Concrete Thin Section Fluorescence

Fluorescence is a valuable tool in the concrete petrographic world, especially for the examination of thin sections (on the order of 20μm). There are a variety of techniques for introducing the fluorescence to the sample, most commonly by impregnating the sample under vacuum with an epoxy containing a fluorescent dye, or by replacing the water in the sample with a fluorescently marked ethanol.

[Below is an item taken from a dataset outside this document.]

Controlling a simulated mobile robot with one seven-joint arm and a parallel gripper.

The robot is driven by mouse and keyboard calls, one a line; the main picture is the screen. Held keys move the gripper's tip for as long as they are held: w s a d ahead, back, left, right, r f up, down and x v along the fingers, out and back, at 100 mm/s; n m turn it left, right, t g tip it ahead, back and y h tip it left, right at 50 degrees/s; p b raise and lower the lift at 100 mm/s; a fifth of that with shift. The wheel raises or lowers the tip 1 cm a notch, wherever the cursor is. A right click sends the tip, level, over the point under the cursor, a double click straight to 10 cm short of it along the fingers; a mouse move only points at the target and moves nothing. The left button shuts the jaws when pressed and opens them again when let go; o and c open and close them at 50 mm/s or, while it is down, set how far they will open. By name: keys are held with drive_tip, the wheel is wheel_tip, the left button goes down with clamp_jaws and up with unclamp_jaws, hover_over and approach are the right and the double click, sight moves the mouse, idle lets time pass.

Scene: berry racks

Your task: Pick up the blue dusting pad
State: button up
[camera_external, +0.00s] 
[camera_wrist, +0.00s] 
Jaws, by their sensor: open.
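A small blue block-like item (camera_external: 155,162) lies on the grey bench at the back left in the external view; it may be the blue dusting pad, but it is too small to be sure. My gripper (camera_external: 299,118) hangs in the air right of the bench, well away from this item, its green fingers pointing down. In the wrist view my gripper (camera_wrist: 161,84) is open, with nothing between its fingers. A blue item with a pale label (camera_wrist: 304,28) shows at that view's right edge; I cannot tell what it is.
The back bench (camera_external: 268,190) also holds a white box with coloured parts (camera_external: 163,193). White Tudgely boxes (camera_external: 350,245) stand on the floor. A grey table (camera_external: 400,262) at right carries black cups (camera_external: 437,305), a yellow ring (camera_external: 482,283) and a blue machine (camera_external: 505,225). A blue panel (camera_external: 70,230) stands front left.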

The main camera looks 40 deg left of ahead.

Fluorescence can make features of interest stand out in high contrast, or can be compared to a reference to make quantitative measurements. Among the characteristics that can be studied are:

  • Pore size and location
  • Water to cement ratio
  • Microstructure
  • Fractures and cracks

Once the fluorescence has been introduced to the sample it is generally examined under a microscope. The NIGHTSEA Model SFA fluorescence adapter system is a simple and economical way to add a versatile fluorescence viewing capability to existing microscopes that operate at a wide range of scales. The dyes used in the concrete examination process are very strongly fluorescent and are excited well by ultraviolet (UV) or blue light. (Note – while the provider of the dye recommends use of UV, our experience is that our Royal Blue light source plus filter combination provides superior results for this and many other fluorescent indicators used in this and related applications.)

The images of concrete thin section fluorescence below were made with a DSLR camera (top row), a stereo microscope (second row), and a Keyence VHX series digital microscope with the VH-Z100 lens (rows three and four). NIGHTSEA’s Royal Blue excitation was used for all images.


We are grateful to the Department of Mineralogy and Geochemistry, Institute of Geoscience and Geography, University Halle-Wittenberg, Germany for providing the sample for testing. For more information about the sample or the imaging process please contact NIGHTSEA.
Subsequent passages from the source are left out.